In re the Estate of Marsh

—Order, Surrogate’s Court, New York County (Eve Preminger, S.), entered on or about December 7, 1992, which waived the filing of a formal judicial accounting by the former temporary administrator and permitted the filing of a narrative account, and denied petitioner’s motion to vacate, on the grounds of fraud and newly-discovered evidence (CPLR 5015 [a] [2], [3]), orders of said court (Marie Lambert, S.), entered March 21, 1990 and April 19, 1990, which, respectively, first suspended petitioner’s preliminary testamentary letters and expanded the powers of the temporary administrator, then revoked petitioner’s letters and barred her from serving as permanent executrix or trustee, directed an accounting of her acts as preliminary executrix, and appointed the Bank of New York as permanent executor and trustee, unanimously affirmed, without costs.

Even if the preliminary executrix had presented her purportedly newly discovered evidence at the revocation hearing, the outcome would not have been different since, in addition to the alleged acts of improvidence that she sought to rebut by *368such evidence (see, 173 AD2d 336, appeal dismissed 78 NY2d 990, lv denied 79 NY2d 751), the order of removal was premised upon numerous other aspects of her conduct.
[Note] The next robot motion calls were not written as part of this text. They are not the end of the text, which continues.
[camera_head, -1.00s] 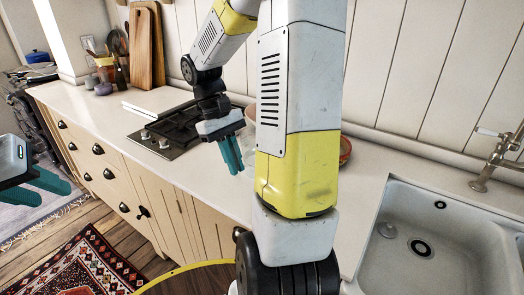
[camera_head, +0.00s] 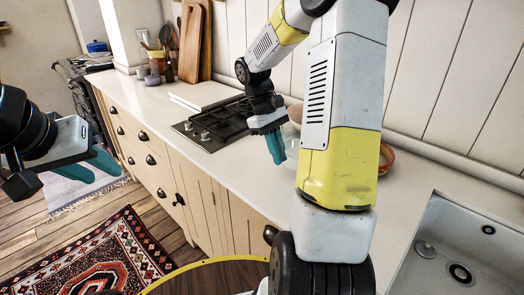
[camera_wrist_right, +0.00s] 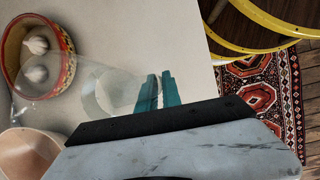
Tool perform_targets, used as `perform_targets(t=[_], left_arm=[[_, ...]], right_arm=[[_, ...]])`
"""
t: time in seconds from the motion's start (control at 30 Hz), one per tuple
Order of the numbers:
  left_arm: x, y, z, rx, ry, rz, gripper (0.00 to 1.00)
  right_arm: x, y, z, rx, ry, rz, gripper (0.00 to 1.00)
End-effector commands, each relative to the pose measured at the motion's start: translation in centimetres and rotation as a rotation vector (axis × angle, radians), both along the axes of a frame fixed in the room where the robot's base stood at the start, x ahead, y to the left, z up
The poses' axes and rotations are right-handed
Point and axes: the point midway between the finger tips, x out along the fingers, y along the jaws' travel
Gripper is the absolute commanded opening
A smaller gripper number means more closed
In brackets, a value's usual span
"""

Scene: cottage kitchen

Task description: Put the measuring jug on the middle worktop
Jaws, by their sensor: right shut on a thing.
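The measuring jug (camera_wrist_right: 112,88) is clear glass and shows in the right wrist view, lying across the picture beside the teal fingers. My right gripper (camera_head: 275,148) is shut on it at the worktop; the fingers also show in the right wrist view (camera_wrist_right: 158,94). In the head view my right arm hides most of the jug. Whether it touches the worktop is hard to tell. The pale worktop (camera_head: 150,103) runs from the hob side towards the sink. My left gripper (camera_head: 92,168) is empty, fingers a little apart, over the floor at the left.
A red patterned bowl with garlic (camera_wrist_right: 68,62) and a pinkish bowl (camera_wrist_right: 28,152) stand close to the jug. A black hob (camera_head: 215,124), chopping boards (camera_head: 192,42) and a sink (camera_head: 450,245) are along the worktop.

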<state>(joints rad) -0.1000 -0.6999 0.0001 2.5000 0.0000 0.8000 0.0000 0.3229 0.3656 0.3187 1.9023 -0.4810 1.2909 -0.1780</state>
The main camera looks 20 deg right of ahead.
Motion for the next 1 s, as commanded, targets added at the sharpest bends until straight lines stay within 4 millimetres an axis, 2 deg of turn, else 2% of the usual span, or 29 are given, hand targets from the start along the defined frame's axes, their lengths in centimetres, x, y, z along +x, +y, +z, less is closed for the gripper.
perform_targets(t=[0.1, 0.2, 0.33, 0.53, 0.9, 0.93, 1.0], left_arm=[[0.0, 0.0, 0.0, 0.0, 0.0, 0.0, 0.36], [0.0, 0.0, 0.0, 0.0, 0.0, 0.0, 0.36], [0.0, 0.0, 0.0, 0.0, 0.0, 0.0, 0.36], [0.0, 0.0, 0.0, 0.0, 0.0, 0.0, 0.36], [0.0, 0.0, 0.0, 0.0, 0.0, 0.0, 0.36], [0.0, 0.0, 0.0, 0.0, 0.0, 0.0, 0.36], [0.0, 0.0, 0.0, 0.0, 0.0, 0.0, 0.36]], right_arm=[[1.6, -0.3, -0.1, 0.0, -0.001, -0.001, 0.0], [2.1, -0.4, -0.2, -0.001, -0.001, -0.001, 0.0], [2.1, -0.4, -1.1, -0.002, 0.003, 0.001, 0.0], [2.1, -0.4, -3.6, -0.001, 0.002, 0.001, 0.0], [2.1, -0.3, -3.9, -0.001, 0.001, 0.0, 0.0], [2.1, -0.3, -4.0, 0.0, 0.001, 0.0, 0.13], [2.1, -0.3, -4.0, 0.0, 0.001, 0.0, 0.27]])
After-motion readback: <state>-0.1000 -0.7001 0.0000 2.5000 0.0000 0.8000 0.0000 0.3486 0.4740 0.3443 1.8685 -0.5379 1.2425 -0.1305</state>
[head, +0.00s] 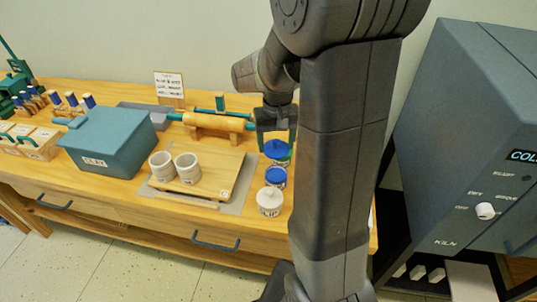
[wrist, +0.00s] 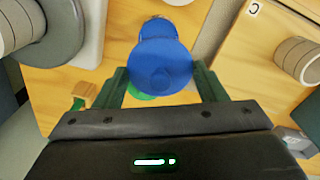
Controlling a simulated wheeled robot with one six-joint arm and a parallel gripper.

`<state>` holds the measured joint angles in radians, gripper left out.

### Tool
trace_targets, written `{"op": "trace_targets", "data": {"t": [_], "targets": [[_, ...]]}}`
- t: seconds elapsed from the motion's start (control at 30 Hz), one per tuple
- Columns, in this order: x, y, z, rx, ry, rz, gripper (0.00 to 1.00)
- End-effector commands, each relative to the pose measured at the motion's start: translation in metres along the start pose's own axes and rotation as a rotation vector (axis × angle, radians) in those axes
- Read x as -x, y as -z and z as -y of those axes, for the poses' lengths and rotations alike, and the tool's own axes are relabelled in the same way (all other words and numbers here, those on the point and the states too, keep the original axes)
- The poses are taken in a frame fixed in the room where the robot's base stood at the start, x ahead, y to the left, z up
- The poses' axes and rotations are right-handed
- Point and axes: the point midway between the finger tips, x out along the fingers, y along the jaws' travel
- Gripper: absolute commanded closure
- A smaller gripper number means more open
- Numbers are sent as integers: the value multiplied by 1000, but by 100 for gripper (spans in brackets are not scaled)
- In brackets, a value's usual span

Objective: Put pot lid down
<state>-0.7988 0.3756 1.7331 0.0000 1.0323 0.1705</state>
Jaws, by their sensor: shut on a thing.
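My gripper (head: 276,138) points down over the right part of the table, its fingers on either side of a round blue pot lid (head: 276,148). In the wrist view, my gripper (wrist: 163,78) is shut on this blue lid (wrist: 165,68), which sits between its green fingers. A green-edged shape (wrist: 143,96) shows just beneath the lid; I cannot tell whether the lid touches it. A second blue-topped pot (head: 275,176) stands just in front, and its blue top (wrist: 158,30) shows beyond the held lid in the wrist view.
A white lidded pot (head: 269,202) stands nearest the table's front edge. Left of the pots is a wooden board (head: 215,188) with two pale cups (head: 187,168). A teal box (head: 110,142) and a rolling-pin-like tool (head: 212,121) lie farther left and behind. A kiln (head: 455,140) stands right.

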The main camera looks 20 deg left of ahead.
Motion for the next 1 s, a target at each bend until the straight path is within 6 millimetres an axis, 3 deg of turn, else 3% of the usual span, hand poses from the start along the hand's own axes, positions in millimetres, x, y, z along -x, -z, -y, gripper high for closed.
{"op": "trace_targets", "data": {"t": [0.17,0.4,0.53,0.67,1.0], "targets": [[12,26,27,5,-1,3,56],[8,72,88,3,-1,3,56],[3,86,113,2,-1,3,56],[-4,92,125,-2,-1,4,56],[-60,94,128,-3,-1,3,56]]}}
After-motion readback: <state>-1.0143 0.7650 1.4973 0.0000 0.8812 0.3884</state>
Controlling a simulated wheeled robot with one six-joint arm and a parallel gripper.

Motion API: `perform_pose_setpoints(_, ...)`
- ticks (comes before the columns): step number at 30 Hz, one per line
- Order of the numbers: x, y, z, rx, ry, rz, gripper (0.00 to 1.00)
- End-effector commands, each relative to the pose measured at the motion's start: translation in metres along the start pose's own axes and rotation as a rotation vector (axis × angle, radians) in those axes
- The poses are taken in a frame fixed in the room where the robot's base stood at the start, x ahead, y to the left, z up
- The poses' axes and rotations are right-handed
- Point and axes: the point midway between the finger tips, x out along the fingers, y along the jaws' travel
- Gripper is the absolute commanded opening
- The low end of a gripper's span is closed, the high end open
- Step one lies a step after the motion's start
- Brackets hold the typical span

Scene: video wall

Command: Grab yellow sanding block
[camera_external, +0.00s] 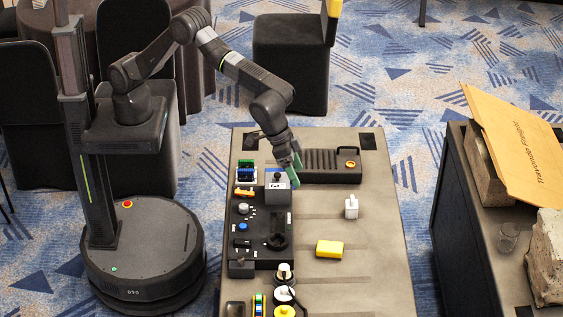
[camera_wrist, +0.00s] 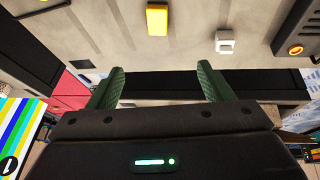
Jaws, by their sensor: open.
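The yellow sanding block (camera_external: 329,249) lies on the bare right part of the grey table (camera_external: 350,285) in the external view. It also shows at the top of the wrist view (camera_wrist: 157,19), beyond the fingertips and apart from them. My gripper (camera_external: 291,176) is above the far part of the table, over the black panel area, up and to the left of the block. Its two green fingers (camera_wrist: 159,82) are spread open with nothing between them in the wrist view.
A small white block (camera_external: 351,207) stands beyond the yellow block. A black control panel (camera_external: 262,235) with knobs fills the table's left side, and a black ribbed unit (camera_external: 320,165) lies at the far end. A side bench with a cardboard box (camera_external: 515,150) stands right.

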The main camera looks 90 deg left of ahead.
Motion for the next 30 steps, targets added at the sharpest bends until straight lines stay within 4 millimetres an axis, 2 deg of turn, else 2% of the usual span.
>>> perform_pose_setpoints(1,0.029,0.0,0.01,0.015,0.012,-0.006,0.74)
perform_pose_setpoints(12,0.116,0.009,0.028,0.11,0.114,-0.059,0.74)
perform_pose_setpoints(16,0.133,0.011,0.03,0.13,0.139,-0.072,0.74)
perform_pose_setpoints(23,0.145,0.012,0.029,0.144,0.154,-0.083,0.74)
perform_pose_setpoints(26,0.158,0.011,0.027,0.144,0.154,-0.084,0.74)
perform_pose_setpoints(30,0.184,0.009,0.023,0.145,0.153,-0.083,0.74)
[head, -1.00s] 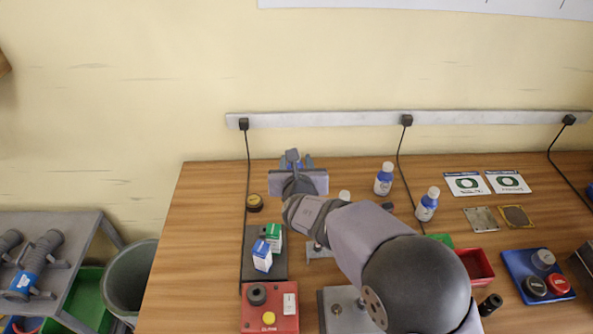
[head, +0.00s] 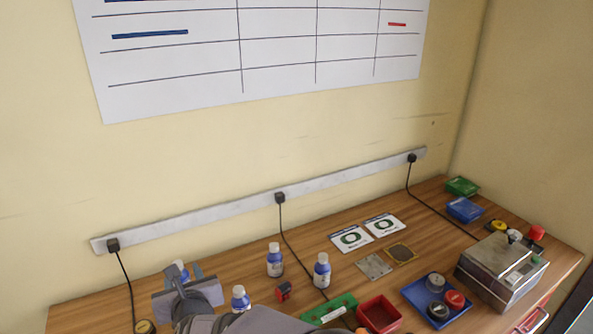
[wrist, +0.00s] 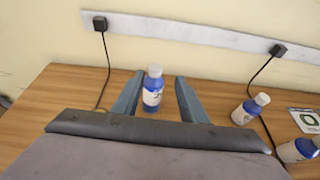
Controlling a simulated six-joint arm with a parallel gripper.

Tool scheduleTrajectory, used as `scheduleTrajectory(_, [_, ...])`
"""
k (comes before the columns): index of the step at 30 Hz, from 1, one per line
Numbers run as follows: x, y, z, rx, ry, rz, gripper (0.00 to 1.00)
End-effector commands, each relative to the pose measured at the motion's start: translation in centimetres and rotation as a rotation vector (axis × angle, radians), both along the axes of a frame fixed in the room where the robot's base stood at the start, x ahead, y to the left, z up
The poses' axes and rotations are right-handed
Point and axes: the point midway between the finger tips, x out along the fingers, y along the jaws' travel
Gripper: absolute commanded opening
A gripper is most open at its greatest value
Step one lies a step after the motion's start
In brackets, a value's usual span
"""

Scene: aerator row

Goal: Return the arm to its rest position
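My gripper (head: 184,276) is over the back left of the wooden table. In the wrist view my gripper (wrist: 159,77) has its two blue-grey fingers apart, with gaps on both sides of a blue-and-white bottle (wrist: 153,90) seen between them. That bottle (head: 181,267) is partly hidden behind my gripper in the head view. I cannot tell how far it is from the fingertips. My arm reaches in from the bottom edge of the head view.
More blue-and-white bottles (head: 275,262) stand right of my gripper. A red tray (head: 379,314), a blue tray with round parts (head: 436,299) and a metal box (head: 503,269) are farther right. A power strip (head: 230,207) with hanging cords runs along the wall.

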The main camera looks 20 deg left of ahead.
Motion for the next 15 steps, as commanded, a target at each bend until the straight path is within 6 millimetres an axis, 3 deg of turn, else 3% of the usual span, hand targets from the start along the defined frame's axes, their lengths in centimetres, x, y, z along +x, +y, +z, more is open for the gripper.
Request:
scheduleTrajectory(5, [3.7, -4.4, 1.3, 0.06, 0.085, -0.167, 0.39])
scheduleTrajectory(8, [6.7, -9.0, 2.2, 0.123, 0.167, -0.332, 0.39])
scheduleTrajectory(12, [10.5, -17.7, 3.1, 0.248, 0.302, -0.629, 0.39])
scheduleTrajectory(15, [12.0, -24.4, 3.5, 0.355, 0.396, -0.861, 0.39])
Among these were petitioner’s failure to timely file estate taxes, her failure to file any income tax returns commencing in 1988 for decedent’s companies, her refusal to amend decedent’s 1986 income tax returns in order to obtain a substantial loss carry back refund, her challenge to the disposition of decedent’s Hong Kong pension monies thereby potentially subjecting the estate to a greater tax liability, her failure to marshall and administer estate assets in not submitting an estate asset list to allow ancillary probate proceedings to commence in Hong Kong, her failure to report on the status of such proceedings, her attempt to become sole trustee of the pension fund in order to distribute the assets to herself, and her intransigence in refusing to sign a document resolving numerous issues, which petitioner herself had voluntarily drafted, after the other parties indicated their agreement.

We have considered petitioner’s contentions with regard to the format of the accounting and find them to be without merit. Concur — Carro, J. P., Rosenberger, Ross, Asch and Tom, JJ.